Penerapan Fiqih Muamalah Sebagai Dasar Kewenangan Pengadilan Agama dalam Penyelesaian
Sengketa Ekonomi Syariah
Pengarang : Hj. Renny Supriyatni, Dosen Tetap Fakultas Hukum Unpad
ABSTRACT
The development of Islamic economic institutions in Indonesia has
created the conflict of interest between stakeholder and Religious
Court, especially in settlement of syariah-economic disputes. The
application of fiqih muamalah in settlement of syariah-economic disputes
in Islamic Religious Court, has been the crucial issue in Indonesia
positive law . This article will seek to find and determine whether the
application of fiqih muamalah as a basis in such dispute settlement is
consistent with the Islamic Law Principles. It also examines the
implementation of fiqih muamalah that has become an Indonesian positive
law. This research applies juridical normative approach. Data collection
is gathered from library research complemented by primary from field
research. The specification of this research is descriptive analysis,
and the data gathered is analyzed in qualitative method.
PENDAHULUAN
Ekonomi syari’ah hadir dalam ranah sistem hukum nasional merupakan
pengejawantahan dari semakin tumbuhnya pemikiran dan kesadaran untuk
mewujudkan prinsip hukum sebagai agent of development, agent of
modernization dan hukum sebagai a tool of social engineering. Hal ini
seiring dengan perkembangan lembaga ekonomi/keuangan syariah di
Indonesia, maka akan ada perbedaan kepentingan (conflict of interest)
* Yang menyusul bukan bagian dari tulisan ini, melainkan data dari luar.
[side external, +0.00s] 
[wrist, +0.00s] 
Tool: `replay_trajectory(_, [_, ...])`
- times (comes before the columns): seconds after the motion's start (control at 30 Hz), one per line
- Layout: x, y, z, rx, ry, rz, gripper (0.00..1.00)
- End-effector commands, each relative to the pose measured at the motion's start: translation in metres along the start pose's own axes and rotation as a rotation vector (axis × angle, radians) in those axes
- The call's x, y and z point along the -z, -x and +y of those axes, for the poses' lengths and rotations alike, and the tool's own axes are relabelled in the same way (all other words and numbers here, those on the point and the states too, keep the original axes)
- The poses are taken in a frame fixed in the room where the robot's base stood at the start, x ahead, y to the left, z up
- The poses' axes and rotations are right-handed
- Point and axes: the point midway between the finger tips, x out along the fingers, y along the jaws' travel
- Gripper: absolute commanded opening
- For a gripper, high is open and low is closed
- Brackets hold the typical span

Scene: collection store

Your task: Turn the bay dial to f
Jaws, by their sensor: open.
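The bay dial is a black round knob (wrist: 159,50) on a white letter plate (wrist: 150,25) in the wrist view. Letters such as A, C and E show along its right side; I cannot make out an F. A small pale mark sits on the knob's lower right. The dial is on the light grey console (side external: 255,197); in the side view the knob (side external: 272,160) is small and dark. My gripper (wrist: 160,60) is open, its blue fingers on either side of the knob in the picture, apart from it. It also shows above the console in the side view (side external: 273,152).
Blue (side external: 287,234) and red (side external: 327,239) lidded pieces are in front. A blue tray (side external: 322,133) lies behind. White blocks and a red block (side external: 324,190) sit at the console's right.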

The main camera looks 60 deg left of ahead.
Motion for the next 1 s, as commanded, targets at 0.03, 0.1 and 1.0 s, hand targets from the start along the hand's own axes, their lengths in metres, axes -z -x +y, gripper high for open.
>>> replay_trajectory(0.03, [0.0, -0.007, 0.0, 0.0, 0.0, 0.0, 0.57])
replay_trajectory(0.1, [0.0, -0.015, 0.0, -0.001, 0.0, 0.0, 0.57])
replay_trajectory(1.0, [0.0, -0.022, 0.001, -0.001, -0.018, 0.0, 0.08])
dengan dunia Peradilan khususnya Peradilan Agama, titik singgung yang
dimaksud adalah dalam hal penyelesaian sengketanya. Lahirnya
Undang-Undang Nomor 3 Tahun 2006 Undang-Undang Nomor 50 Tahun 2009
Tentang Perubahan Kedua atas Undang -Undang Nomor 7 Tahun 1989 Tentang
Peradilan Agama (selanjutnya disebut UUPAg.) telah membawa perubahan
besar dalam eksistensi lembaga Peradilan Agama saat ini, dimana salah
satu perubahan mendasar adalah penambahan wewenang lembaga Peradilan
Agama antara lain dalam bidang ekonomi syari’ah.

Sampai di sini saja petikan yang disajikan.